Another area that should be considered carefully is the prevailing mortgage interest rate. Mortgage interest is the biggest cost you will face when investing in rental property. You must not only be familiar with the interest rates but also the terms and condition of the lender. Firstly, understand that single family homes and duplexes tend to have very similar mortgage loan structures. With a larger property with multiple rents interest rates tend to be higher.

Properties that have more than four units are treated by banks as a commercial property; the matter of terms and rates is completely different. Typically, the more money you are able to put down on the purchase of the property, the less interest you will have to pay.

Property taxes are another area you have to study carefully . Do not assume that taxes will remain same from the year in which the property was purchased and these these figures to estimate expenses. This is not always the cases because taxes do not remain the same; they typically change every year. Taxes normally go up after a property is purchased. This is especially true if the property was previously owner occupied. You must factor an increase in taxes to what they are at present.

Another important factor you must take into consideration when investing in rental property are the vacancy rates and how it will affect your cash flow.
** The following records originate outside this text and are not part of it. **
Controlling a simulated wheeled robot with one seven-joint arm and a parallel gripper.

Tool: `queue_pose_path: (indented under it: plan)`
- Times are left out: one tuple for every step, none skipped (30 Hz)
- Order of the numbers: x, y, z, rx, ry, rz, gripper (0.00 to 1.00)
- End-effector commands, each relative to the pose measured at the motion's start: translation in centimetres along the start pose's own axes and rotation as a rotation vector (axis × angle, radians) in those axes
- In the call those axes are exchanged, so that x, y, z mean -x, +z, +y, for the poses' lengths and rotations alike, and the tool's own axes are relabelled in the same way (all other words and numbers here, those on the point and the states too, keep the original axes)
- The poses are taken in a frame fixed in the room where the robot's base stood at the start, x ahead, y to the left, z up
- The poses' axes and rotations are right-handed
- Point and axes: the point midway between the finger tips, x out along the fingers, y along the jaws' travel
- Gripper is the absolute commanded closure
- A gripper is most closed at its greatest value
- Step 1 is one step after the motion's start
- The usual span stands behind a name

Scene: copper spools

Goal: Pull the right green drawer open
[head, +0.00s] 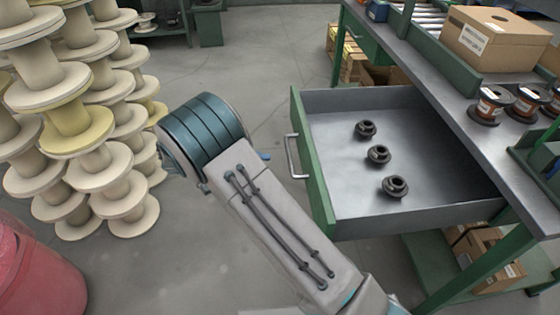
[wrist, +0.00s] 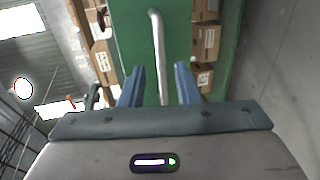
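The green drawer (head: 312,165) on the right stands far out of the workbench, its grey inside showing. Its silver bar handle (head: 292,157) is on the green front, facing my arm. In the wrist view the handle (wrist: 157,50) runs upright up the green front (wrist: 130,35). My gripper's two blue fingers (wrist: 160,82) are spread to either side of the handle's line, with gaps on both sides. In the head view my wrist hides most of the gripper; a small blue tip (head: 265,156) shows just left of the handle, apart from it.
Three dark flanged parts (head: 378,154) lie in the drawer. The workbench (head: 450,110) carries a cardboard box (head: 495,38) and copper spools (head: 490,104). Stacked cream spools (head: 75,120) and a red bin (head: 35,270) stand at left. Floor between is clear.

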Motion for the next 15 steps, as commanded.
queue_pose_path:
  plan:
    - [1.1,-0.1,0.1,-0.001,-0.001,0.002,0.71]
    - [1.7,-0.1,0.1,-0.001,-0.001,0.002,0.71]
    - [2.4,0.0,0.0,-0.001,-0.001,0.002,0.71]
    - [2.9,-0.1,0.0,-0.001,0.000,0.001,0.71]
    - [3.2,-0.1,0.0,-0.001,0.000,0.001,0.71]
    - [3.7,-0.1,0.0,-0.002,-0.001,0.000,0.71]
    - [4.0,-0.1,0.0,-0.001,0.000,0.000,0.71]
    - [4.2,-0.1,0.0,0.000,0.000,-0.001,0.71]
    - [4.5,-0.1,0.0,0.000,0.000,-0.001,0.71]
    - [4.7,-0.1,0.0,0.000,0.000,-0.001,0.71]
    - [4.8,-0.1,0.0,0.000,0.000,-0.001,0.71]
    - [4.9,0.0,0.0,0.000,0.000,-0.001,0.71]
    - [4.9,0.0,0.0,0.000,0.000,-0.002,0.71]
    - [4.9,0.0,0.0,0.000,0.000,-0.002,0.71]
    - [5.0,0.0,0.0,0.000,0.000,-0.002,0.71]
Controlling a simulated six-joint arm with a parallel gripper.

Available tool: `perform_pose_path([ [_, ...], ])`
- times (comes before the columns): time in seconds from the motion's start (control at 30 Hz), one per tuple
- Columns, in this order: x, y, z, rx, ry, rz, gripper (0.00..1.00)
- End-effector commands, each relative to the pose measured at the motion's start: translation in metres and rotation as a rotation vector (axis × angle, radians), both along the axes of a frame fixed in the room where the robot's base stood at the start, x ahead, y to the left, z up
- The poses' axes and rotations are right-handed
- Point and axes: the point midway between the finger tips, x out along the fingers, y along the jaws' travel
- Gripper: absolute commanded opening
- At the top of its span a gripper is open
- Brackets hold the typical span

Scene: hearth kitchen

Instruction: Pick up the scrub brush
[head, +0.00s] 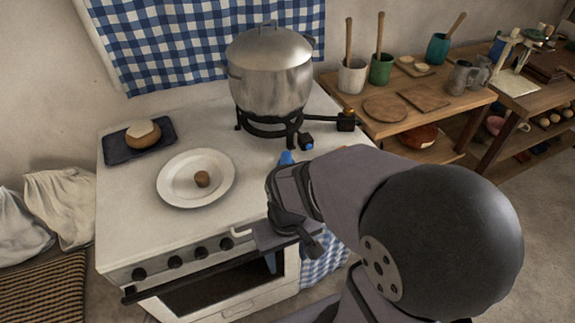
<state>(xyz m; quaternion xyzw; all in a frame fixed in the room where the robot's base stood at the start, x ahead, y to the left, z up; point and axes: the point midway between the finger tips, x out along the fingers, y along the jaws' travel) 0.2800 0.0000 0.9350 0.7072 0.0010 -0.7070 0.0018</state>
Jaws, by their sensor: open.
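A rounded brown thing with a pale top (143,134) lies on a dark tray (117,155) at the back left of the white stove top; it may be the scrub brush, but I cannot tell for sure. My gripper (278,208) is open, by the right front edge of the stove, right of the plate and well apart from the tray. Blue shows at its tips. My own arm hides part of the stove's right side and whatever lies behind it.
A white plate (183,200) with a small brown lump (202,179) lies mid-stove. A lidded metal pot (270,75) stands on a black burner (270,127) at the back right. A wooden table (385,125) holds several cups and boards. The stove's front left is clear.

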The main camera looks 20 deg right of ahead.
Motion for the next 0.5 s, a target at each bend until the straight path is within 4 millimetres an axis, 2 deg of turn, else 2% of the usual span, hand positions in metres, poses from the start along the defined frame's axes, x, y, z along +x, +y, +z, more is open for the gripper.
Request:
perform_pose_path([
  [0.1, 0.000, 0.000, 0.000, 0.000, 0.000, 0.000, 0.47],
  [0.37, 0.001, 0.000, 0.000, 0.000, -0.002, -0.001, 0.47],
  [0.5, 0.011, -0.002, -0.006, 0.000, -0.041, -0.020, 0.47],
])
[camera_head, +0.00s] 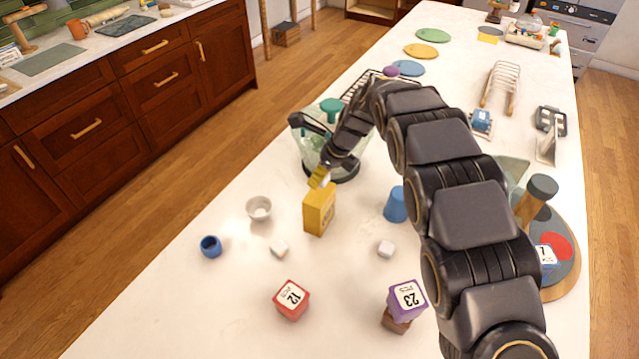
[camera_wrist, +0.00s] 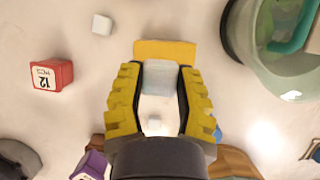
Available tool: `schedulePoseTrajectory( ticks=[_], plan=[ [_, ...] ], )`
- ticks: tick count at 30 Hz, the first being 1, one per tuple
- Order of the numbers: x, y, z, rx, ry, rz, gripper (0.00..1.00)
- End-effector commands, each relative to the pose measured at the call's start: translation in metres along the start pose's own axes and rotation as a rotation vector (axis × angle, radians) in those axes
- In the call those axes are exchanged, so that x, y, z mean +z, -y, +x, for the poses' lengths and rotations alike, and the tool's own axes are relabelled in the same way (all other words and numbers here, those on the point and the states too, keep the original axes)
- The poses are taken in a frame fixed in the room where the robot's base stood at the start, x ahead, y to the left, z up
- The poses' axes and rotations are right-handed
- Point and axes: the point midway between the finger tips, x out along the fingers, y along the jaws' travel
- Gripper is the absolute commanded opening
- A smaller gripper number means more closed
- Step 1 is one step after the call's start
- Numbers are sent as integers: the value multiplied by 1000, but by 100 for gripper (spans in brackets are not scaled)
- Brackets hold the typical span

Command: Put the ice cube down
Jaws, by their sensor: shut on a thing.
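My gripper (camera_head: 320,178) reaches down over the middle of the counter, just above a yellow box (camera_head: 319,210). In the wrist view my gripper (camera_wrist: 160,88) has its yellow pads shut on a pale, translucent ice cube (camera_wrist: 161,76). The top of the yellow box (camera_wrist: 165,50) shows behind the cube. I cannot tell whether the cube touches the box. Two other pale cubes lie on the counter, one left of the box (camera_head: 279,249) and one to its right (camera_head: 386,249).
A white bowl (camera_head: 259,208) and a small blue cup (camera_head: 211,246) stand left. A red box (camera_head: 291,299) and a purple box (camera_head: 407,297) are in front. A blue cup (camera_head: 396,204) stands right. A clear jug-like vessel (camera_head: 312,150) is close behind my gripper. The front-left counter is clear.

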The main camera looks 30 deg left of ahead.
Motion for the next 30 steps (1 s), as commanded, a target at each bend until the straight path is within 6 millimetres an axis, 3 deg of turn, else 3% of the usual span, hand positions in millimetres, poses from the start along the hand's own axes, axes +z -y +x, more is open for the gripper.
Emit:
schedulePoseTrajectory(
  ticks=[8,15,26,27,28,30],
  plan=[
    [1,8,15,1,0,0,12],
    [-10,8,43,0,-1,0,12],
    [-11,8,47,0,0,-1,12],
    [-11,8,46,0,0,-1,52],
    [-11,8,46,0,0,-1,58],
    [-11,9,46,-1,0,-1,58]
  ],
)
It is not realistic to assume that your property would remain rented all the time. This simply is not realistic. There will be times when your property will be vacant. Vacancy rates differ from location to location. Generally, you should factor in a vacancy of 10% in your calculations.

Tenant turnover can result in additional expenses. You should take this into consideration. every time a tenant vacates you will need to prepare the property to rent out again. Some of the costs may include not only advertising for a new tenant but also repainting, cleaning, etc. If damage was done to the property, the total cost of repair may not be fully covered by the security deposit you charged. In rough areas it is advisable to take out a landlord insurance for peace of mind.
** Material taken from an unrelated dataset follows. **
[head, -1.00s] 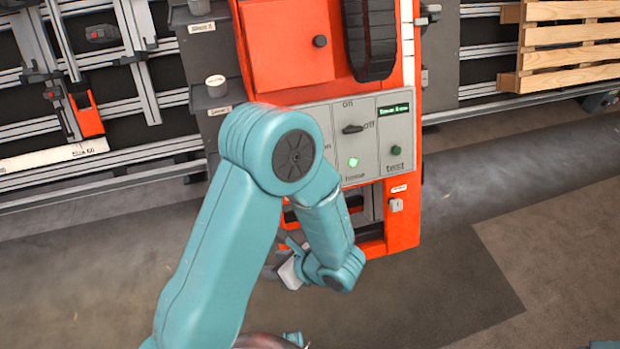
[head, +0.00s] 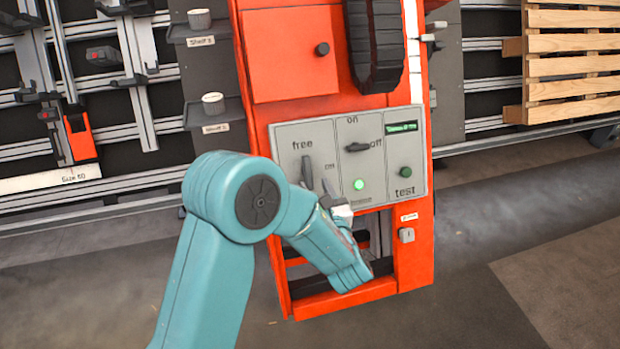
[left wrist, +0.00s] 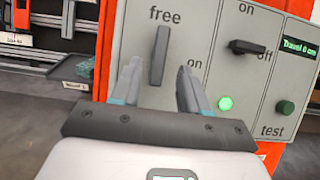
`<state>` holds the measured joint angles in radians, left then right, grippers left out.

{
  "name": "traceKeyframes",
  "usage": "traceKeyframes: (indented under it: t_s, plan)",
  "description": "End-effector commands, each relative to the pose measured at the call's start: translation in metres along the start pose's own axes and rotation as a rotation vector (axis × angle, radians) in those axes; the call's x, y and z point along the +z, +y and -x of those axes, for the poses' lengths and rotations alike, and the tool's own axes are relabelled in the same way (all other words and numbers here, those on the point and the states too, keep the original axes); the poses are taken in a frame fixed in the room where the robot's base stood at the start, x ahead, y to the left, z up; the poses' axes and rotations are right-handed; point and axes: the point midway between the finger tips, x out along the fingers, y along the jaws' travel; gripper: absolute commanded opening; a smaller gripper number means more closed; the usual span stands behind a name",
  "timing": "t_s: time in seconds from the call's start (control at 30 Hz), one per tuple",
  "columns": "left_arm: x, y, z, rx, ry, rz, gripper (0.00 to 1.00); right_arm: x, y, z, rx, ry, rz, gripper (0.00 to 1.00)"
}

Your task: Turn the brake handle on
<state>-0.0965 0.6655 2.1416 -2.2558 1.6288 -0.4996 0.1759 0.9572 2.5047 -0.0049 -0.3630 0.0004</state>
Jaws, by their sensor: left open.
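The brake handle (head: 307,171) is a dark grey lever on the left part of the grey control panel (head: 411,181). It stands close to upright, with "free" above it and "on" at its lower right. My left gripper (head: 318,188) is open in front of the panel, just below and right of the lever in the head view. In the left wrist view the handle (left wrist: 159,54) shows between the two spread fingers of my gripper (left wrist: 160,68). I cannot tell whether either finger touches it. My right gripper is not in view.
Right of the handle is a black on/off knob (head: 357,147), turned sideways toward "off". A lit green lamp (head: 360,184) and a green test button (head: 404,172) are on the panel. The orange cabinet (head: 415,262) surrounds it. A wooden pallet (head: 572,68) stands at the right.

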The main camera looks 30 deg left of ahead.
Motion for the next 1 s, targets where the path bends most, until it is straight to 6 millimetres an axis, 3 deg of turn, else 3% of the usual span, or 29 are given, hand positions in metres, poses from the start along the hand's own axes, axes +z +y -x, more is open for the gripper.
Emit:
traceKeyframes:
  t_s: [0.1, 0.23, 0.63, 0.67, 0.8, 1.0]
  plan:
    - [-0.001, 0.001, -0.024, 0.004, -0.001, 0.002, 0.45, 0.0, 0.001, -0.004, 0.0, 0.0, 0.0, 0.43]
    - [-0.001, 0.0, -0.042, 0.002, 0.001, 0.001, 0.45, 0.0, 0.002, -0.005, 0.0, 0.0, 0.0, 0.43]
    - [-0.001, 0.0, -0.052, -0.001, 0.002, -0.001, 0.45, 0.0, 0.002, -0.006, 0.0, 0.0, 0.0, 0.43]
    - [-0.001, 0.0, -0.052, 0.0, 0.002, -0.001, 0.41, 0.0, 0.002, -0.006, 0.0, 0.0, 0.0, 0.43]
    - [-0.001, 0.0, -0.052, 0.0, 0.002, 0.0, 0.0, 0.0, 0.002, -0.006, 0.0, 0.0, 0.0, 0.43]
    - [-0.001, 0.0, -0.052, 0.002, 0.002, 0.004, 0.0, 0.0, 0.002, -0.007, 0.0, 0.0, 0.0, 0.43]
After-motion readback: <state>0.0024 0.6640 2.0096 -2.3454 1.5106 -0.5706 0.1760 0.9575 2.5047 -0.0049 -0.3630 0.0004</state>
Utility costs are another area that investors frequently tend to under-estimated when investing in rental property. You must find out exactly what the owner pays for and what the tenants pay for and put this in the rent agreement. You should also make sure to find out whether who will be responsible for costs such as trash collection, lawn mowing, maintaining the plants and swimming pool.

You must take into consideration property insurance costs. Keep in mind that the insurance for investment properties is usually higher than an owner occupied property. Make sure you obtain a quote rather than just using the insurance cost for your own home as an estimating guide. In addition, make sure you take into consideration not only property insurance but also liability insurance as well.

Finally, take into account property management costs if you will be using the services of a rental property manager. These can typically vary from 5% to 8% of the rent received plus GST.